Reproduce the data that follows in its entirety, character for character.
— start of COLLECTED DATA —
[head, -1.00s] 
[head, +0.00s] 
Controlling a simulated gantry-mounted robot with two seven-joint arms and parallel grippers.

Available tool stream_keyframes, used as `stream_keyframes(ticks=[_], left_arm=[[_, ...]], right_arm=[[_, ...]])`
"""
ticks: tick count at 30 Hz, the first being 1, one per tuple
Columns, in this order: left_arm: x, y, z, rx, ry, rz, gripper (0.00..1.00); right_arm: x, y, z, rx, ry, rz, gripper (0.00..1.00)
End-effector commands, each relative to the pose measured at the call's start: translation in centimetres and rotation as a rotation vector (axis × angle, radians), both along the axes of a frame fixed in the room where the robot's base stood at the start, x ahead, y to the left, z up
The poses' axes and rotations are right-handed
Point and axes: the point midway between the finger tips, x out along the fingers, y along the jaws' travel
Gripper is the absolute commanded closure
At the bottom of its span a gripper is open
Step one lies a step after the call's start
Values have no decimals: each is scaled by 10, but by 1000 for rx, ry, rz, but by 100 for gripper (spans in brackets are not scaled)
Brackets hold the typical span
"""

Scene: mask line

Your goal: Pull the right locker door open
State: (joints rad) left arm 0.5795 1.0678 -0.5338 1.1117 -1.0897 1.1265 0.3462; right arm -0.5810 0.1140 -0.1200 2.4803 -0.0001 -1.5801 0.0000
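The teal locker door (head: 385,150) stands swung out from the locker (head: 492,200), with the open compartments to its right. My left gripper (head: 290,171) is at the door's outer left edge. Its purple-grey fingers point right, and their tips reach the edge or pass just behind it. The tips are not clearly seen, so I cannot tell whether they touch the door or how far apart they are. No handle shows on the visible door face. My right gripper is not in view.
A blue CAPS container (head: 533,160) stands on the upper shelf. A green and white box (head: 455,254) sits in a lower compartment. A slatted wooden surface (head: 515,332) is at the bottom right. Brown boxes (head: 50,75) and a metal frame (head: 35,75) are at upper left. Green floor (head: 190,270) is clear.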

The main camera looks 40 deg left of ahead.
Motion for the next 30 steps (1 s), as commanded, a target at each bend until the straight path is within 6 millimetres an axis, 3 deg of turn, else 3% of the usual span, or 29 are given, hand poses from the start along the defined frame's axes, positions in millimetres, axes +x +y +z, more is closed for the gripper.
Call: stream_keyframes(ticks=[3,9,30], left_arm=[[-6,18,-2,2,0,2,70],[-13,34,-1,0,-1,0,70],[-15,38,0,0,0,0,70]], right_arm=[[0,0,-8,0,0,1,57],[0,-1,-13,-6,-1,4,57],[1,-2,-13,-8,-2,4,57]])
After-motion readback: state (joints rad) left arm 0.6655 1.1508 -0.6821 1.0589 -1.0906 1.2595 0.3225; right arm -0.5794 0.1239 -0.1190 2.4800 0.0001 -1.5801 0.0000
— end of COLLECTED DATA —
- RESULT FOR THIS TASK
[head, -1.00s] 
[head, +0.00s] 
Controlling a simulated gantry-mounted robot with two seven-joint arms and parallel grippers.

Available tool stream_keyframes, used as `stream_keyframes(ticks=[_], left_arm=[[_, ...]], right_arm=[[_, ...]])`
"""
ticks: tick count at 30 Hz, the first being 1, one per tuple
Columns, in this order: left_arm: x, y, z, rx, ry, rz, gripper (0.00..1.00); right_arm: x, y, z, rx, ry, rz, gripper (0.00..1.00)
End-effector commands, each relative to the pose measured at the call's start: translation in centimetres and rotation as a rotation vector (axis × angle, radians), both along the axes of a frame fixed in the room where the robot's base stood at the start, x ahead, y to the left, z up
The poses' axes and rotations are right-handed
Point and axes: the point midway between the finger tips, x out along the fingers, y along the jaws' travel
Gripper is the absolute commanded closure
At the bottom of its span a gripper is open
Step one lies a step after the call's start
Values have no decimals: each is scaled by 10, but by 1000 for rx, ry, rz, but by 100 for gripper (spans in brackets are not scaled)
Brackets hold the typical span
"""

Scene: mask line

Your goal: Pull the right locker door open
State: (joints rad) left arm 0.5795 1.0678 -0.5338 1.1117 -1.0897 1.1265 0.3462; right arm -0.5810 0.1140 -0.1200 2.4803 -0.0001 -1.5801 0.0000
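The teal locker door (head: 385,150) stands swung out from the locker (head: 492,200), with the open compartments to its right. My left gripper (head: 290,171) is at the door's outer left edge. Its purple-grey fingers point right, and their tips reach the edge or pass just behind it. The tips are not clearly seen, so I cannot tell whether they touch the door or how far apart they are. No handle shows on the visible door face. My right gripper is not in view.
A blue CAPS container (head: 533,160) stands on the upper shelf. A green and white box (head: 455,254) sits in a lower compartment. A slatted wooden surface (head: 515,332) is at the bottom right. Brown boxes (head: 50,75) and a metal frame (head: 35,75) are at upper left. Green floor (head: 190,270) is clear.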

The main camera looks 40 deg left of ahead.
Motion for the next 30 steps (1 s), as commanded, a target at each bend until the straight path is within 6 millimetres an axis, 3 deg of turn, else 3% of the usual span, or 29 are given, hand poses from the start along the defined frame's axes, positions in millimetres, axes +x +y +z, more is closed for the gripper.
Call: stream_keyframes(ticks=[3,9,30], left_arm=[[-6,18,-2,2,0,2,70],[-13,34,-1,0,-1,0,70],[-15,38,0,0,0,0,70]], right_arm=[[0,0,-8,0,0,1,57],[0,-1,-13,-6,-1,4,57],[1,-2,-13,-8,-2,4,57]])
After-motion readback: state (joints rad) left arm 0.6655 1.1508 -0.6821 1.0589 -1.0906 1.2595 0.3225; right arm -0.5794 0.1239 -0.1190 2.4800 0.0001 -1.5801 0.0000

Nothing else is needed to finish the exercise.